■ **TASK DIRECTIONS**:
Repeat the lines below exactly as written, please, from the line with "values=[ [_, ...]" to the line with "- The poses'", both lines included, and no others.
— Start TASK INPUTS —
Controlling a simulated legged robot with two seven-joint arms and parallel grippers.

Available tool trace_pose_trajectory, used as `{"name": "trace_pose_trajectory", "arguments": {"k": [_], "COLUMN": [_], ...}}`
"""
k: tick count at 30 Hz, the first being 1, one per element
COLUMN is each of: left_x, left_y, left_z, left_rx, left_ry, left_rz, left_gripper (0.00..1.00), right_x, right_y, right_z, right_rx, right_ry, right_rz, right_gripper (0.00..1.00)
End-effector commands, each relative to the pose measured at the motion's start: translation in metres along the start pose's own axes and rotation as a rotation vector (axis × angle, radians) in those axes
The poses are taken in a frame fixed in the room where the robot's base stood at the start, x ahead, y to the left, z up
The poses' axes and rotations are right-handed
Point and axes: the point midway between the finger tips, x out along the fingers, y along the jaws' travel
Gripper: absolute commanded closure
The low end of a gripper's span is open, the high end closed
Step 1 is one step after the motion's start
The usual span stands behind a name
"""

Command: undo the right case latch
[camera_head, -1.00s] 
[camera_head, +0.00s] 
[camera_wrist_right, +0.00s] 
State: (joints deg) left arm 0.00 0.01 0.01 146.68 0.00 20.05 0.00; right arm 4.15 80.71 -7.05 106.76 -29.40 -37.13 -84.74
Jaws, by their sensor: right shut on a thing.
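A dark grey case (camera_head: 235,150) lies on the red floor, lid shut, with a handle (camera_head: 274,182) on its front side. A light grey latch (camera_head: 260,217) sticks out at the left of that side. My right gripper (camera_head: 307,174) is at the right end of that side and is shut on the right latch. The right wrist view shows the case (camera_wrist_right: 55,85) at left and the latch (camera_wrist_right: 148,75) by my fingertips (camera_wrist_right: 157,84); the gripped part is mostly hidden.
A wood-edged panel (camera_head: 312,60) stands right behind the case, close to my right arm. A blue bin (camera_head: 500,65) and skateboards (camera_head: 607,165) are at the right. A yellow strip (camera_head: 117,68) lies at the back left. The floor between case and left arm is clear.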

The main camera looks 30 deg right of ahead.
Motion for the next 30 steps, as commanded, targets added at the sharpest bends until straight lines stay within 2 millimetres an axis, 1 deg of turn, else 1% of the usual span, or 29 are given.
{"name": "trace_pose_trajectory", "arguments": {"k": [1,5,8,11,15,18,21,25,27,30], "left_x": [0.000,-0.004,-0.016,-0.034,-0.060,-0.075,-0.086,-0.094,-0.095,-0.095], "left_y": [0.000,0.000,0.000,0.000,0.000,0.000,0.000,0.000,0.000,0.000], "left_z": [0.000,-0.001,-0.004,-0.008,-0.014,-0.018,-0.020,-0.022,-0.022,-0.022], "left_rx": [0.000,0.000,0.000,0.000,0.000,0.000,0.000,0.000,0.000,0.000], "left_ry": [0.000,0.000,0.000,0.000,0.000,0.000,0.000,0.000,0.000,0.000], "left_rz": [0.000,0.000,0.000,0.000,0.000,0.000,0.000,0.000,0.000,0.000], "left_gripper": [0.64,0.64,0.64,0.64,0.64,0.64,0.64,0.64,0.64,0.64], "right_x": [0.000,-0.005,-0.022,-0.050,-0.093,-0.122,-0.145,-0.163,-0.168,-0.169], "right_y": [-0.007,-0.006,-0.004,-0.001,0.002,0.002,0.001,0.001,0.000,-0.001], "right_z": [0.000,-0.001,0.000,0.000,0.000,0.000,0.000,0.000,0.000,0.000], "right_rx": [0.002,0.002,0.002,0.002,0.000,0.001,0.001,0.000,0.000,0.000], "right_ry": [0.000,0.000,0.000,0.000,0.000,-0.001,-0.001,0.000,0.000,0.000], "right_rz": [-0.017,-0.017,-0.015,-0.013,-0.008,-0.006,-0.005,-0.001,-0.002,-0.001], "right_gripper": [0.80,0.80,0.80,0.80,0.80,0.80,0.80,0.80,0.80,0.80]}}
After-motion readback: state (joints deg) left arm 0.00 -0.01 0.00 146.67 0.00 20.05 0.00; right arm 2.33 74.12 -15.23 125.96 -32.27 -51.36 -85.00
— End TASK INPUTS —
— Start TASK INPUTS —
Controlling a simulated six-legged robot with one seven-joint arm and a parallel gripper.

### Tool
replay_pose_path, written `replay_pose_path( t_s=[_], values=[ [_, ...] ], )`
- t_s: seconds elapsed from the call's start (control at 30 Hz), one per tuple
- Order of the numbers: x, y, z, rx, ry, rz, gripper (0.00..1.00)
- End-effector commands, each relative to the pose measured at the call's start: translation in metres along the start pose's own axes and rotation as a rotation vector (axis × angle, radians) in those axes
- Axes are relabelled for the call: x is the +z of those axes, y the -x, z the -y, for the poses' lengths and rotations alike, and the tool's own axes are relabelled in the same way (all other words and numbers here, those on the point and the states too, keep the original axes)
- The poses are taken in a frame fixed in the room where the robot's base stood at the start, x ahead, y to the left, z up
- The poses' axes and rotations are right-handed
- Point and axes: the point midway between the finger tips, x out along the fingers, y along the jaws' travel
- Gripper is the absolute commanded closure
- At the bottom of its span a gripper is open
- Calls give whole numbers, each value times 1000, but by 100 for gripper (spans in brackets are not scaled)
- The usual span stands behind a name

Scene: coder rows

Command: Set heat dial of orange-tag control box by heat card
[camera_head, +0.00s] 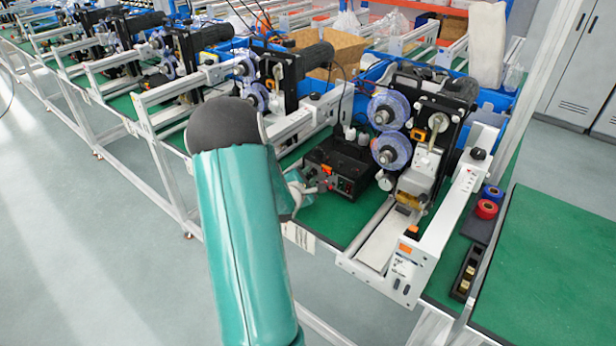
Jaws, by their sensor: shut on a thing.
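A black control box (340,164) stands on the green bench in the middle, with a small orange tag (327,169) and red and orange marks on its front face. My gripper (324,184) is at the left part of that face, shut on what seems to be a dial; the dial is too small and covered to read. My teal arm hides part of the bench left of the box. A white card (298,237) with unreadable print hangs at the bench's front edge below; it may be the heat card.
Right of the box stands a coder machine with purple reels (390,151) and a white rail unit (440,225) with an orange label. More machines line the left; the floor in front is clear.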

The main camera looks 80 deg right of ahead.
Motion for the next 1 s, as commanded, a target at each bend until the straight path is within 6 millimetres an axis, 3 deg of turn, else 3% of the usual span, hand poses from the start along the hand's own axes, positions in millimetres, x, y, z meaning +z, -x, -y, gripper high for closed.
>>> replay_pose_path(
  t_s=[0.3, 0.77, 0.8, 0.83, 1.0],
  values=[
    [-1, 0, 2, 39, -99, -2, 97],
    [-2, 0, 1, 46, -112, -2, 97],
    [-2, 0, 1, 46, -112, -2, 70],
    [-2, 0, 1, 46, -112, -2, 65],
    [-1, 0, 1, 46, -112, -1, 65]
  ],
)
— End TASK INPUTS —
■ **COMPLETED TASK**:
replay_pose_path, written `replay_pose_path( t_s=[_], values=[ [_, ...] ], )`
- t_s: seconds elapsed from the call's start (control at 30 Hz), one per tuple
- Order of the numbers: x, y, z, rx, ry, rz, gripper (0.00..1.00)
- End-effector commands, each relative to the pose measured at the call's start: translation in metres along the start pose's own axes and rotation as a rotation vector (axis × angle, radians) in those axes
- Axes are relabelled for the call: x is the +z of those axes, y the -x, z the -y, for the poses' lengths and rotations alike, and the tool's own axes are relabelled in the same way (all other words and numbers here, those on the point and the states too, keep the original axes)
- The poses are taken in a frame fixed in the room where the robot's base stood at the start, x ahead, y to the left, z up
- The poses' axes and rotations are right-handed

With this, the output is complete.